The data must be written out once more, precisely as given.

[Records to use start]

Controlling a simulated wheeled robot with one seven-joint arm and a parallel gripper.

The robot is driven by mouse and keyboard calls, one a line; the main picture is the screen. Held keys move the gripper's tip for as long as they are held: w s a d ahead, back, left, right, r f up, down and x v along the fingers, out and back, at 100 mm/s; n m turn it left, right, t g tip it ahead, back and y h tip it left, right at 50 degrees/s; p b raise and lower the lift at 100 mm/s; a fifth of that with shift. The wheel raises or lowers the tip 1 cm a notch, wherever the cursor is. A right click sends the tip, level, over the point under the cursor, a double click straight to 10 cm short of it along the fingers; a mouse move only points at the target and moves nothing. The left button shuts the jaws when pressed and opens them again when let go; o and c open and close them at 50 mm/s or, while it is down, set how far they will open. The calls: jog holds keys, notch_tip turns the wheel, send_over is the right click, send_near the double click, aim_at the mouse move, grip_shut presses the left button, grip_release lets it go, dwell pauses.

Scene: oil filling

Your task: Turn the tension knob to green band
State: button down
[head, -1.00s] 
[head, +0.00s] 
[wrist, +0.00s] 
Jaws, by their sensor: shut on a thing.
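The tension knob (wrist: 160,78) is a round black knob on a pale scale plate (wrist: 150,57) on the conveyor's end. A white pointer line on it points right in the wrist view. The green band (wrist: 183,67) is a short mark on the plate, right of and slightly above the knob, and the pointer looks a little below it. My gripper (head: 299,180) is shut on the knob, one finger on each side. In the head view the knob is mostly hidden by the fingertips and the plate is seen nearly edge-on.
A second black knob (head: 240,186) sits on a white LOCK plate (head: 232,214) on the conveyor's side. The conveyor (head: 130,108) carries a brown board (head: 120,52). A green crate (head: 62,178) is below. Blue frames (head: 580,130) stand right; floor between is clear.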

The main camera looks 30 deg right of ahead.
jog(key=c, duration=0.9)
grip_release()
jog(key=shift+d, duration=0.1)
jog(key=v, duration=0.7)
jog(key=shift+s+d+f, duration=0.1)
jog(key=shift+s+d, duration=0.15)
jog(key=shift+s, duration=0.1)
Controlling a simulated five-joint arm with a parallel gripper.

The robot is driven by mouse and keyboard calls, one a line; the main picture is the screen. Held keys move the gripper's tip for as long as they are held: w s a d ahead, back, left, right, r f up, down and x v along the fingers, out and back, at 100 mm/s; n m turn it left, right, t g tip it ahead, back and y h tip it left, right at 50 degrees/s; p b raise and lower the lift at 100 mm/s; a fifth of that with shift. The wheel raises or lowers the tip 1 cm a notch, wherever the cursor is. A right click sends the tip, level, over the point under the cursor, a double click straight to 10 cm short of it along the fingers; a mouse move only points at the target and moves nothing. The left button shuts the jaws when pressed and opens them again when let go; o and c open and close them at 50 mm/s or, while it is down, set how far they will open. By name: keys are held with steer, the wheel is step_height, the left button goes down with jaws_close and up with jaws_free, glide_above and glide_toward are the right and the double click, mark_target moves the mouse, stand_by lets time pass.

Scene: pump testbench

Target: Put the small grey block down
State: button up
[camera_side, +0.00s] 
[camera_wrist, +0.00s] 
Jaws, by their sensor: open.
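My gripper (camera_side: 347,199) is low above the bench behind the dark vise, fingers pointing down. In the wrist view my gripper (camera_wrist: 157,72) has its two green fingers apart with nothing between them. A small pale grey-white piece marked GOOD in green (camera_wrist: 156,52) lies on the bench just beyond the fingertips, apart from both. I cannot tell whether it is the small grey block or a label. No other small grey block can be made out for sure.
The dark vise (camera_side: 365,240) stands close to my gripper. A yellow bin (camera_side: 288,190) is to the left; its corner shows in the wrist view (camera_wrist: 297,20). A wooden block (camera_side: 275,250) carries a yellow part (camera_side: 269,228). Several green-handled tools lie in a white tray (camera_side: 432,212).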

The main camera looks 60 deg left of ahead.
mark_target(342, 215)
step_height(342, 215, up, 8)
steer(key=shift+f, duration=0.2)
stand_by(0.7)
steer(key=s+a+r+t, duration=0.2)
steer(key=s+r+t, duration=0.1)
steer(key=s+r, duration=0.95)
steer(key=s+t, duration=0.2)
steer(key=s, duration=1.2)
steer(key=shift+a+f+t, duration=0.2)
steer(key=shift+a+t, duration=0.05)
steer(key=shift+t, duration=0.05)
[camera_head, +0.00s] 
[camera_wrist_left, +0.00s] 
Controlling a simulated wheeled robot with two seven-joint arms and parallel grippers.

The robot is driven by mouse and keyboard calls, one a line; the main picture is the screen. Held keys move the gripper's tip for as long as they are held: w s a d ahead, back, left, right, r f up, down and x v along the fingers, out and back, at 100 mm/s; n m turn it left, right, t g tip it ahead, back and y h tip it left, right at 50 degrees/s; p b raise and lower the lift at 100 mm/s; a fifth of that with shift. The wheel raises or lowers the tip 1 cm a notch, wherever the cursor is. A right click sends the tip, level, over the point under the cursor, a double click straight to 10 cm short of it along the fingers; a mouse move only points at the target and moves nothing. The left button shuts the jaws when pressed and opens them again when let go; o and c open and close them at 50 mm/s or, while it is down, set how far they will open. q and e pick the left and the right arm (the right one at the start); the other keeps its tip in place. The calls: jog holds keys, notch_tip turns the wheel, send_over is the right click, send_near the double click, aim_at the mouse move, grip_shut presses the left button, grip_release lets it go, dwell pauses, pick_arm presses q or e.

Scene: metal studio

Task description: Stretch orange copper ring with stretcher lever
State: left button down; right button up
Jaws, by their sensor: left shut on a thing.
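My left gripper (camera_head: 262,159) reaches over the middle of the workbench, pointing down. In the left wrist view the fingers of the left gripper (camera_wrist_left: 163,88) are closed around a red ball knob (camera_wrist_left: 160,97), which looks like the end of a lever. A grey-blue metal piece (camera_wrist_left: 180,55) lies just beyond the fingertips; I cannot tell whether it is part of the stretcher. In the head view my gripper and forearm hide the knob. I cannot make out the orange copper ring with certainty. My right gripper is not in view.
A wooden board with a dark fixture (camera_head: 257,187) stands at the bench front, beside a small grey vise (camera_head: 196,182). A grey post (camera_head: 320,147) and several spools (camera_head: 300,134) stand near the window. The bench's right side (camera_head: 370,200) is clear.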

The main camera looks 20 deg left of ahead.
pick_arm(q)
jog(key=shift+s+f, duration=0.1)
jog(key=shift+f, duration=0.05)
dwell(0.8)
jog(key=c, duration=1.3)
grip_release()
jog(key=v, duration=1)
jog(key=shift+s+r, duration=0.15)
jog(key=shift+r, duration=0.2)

[Records to use end]

Solution for this exercise
Controlling a simulated wheeled robot with one seven-joint arm and a parallel gripper.

The robot is driven by mouse and keyboard calls, one a line; the main picture is the screen. Held keys move the gripper's tip for as long as they are held: w s a d ahead, back, left, right, r f up, down and x v along the fingers, out and back, at 100 mm/s; n m turn it left, right, t g tip it ahead, back and y h tip it left, right at 50 degrees/s; p b raise and lower the lift at 100 mm/s; a fifth of that with shift. The wheel raises or lowers the tip 1 cm a notch, wherever the cursor is. A right click sends the tip, level, over the point under the cursor, a double click straight to 10 cm short of it along the fingers; a mouse move only points at the target and moves nothing. The left button shuts the jaws when pressed and opens them again when let go; o and c open and close them at 50 mm/s or, while it is down, set how far they will open. The calls: jog holds keys, notch_tip turns the wheel, send_over is the right click, send_near the double click, aim_at the mouse move, grip_shut presses the left button, grip_release lets it go, dwell pauses.

Scene: oil filling

Your task: Turn the tension knob to green band
State: button down
[head, -1.00s] 
[head, +0.00s] 
[wrist, +0.00s] 
Jaws, by their sensor: shut on a thing.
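The tension knob (wrist: 160,78) is a round black knob on a pale scale plate (wrist: 150,57) on the conveyor's end. A white pointer line on it points right in the wrist view. The green band (wrist: 183,67) is a short mark on the plate, right of and slightly above the knob, and the pointer looks a little below it. My gripper (head: 299,180) is shut on the knob, one finger on each side. In the head view the knob is mostly hidden by the fingertips and the plate is seen nearly edge-on.
A second black knob (head: 240,186) sits on a white LOCK plate (head: 232,214) on the conveyor's side. The conveyor (head: 130,108) carries a brown board (head: 120,52). A green crate (head: 62,178) is below. Blue frames (head: 580,130) stand right; floor between is clear.

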The main camera looks 30 deg right of ahead.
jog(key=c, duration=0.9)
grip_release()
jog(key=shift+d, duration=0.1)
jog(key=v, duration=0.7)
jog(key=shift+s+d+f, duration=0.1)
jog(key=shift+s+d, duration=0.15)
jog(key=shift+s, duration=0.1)
Controlling a simulated five-joint arm with a parallel gripper.

The robot is driven by mouse and keyboard calls, one a line; the main picture is the screen. Held keys move the gripper's tip for as long as they are held: w s a d ahead, back, left, right, r f up, down and x v along the fingers, out and back, at 100 mm/s; n m turn it left, right, t g tip it ahead, back and y h tip it left, right at 50 degrees/s; p b raise and lower the lift at 100 mm/s; a fifth of that with shift. The wheel raises or lowers the tip 1 cm a notch, wherever the cursor is. A right click sends the tip, level, over the point under the cursor, a double click straight to 10 cm short of it along the fingers; a mouse move only points at the target and moves nothing. The left button shuts the jaws when pressed and opens them again when let go; o and c open and close them at 50 mm/s or, while it is down, set how far they will open. By name: keys are held with steer, the wheel is step_height, the left button goes down with jaws_close and up with jaws_free, glide_above and glide_toward are the right and the double click, mark_target moves the mouse, stand_by lets time pass.

Scene: pump testbench

Target: Put the small grey block down
State: button up
[camera_side, +0.00s] 
[camera_wrist, +0.00s] 
Jaws, by their sensor: open.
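My gripper (camera_side: 347,199) is low above the bench behind the dark vise, fingers pointing down. In the wrist view my gripper (camera_wrist: 157,72) has its two green fingers apart with nothing between them. A small pale grey-white piece marked GOOD in green (camera_wrist: 156,52) lies on the bench just beyond the fingertips, apart from both. I cannot tell whether it is the small grey block or a label. No other small grey block can be made out for sure.
The dark vise (camera_side: 365,240) stands close to my gripper. A yellow bin (camera_side: 288,190) is to the left; its corner shows in the wrist view (camera_wrist: 297,20). A wooden block (camera_side: 275,250) carries a yellow part (camera_side: 269,228). Several green-handled tools lie in a white tray (camera_side: 432,212).

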The main camera looks 60 deg left of ahead.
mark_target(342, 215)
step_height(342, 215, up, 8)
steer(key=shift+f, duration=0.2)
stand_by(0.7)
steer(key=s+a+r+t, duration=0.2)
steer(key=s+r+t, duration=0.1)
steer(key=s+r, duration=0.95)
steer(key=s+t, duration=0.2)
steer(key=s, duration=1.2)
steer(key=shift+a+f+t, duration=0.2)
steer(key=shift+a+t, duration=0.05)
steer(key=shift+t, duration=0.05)
[camera_head, +0.00s] 
[camera_wrist_left, +0.00s] 
Controlling a simulated wheeled robot with two seven-joint arms and parallel grippers.

The robot is driven by mouse and keyboard calls, one a line; the main picture is the screen. Held keys move the gripper's tip for as long as they are held: w s a d ahead, back, left, right, r f up, down and x v along the fingers, out and back, at 100 mm/s; n m turn it left, right, t g tip it ahead, back and y h tip it left, right at 50 degrees/s; p b raise and lower the lift at 100 mm/s; a fifth of that with shift. The wheel raises or lowers the tip 1 cm a notch, wherever the cursor is. A right click sends the tip, level, over the point under the cursor, a double click straight to 10 cm short of it along the fingers; a mouse move only points at the target and moves nothing. The left button shuts the jaws when pressed and opens them again when let go; o and c open and close them at 50 mm/s or, while it is down, set how far they will open. q and e pick the left and the right arm (the right one at the start); the other keeps its tip in place. The calls: jog holds keys, notch_tip turns the wheel, send_over is the right click, send_near the double click, aim_at the mouse move, grip_shut presses the left button, grip_release lets it go, dwell pauses, pick_arm presses q or e.

Scene: metal studio

Task description: Stretch orange copper ring with stretcher lever
State: left button down; right button up
Jaws, by their sensor: left shut on a thing.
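My left gripper (camera_head: 262,159) reaches over the middle of the workbench, pointing down. In the left wrist view the fingers of the left gripper (camera_wrist_left: 163,88) are closed around a red ball knob (camera_wrist_left: 160,97), which looks like the end of a lever. A grey-blue metal piece (camera_wrist_left: 180,55) lies just beyond the fingertips; I cannot tell whether it is part of the stretcher. In the head view my gripper and forearm hide the knob. I cannot make out the orange copper ring with certainty. My right gripper is not in view.
A wooden board with a dark fixture (camera_head: 257,187) stands at the bench front, beside a small grey vise (camera_head: 196,182). A grey post (camera_head: 320,147) and several spools (camera_head: 300,134) stand near the window. The bench's right side (camera_head: 370,200) is clear.

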The main camera looks 20 deg left of ahead.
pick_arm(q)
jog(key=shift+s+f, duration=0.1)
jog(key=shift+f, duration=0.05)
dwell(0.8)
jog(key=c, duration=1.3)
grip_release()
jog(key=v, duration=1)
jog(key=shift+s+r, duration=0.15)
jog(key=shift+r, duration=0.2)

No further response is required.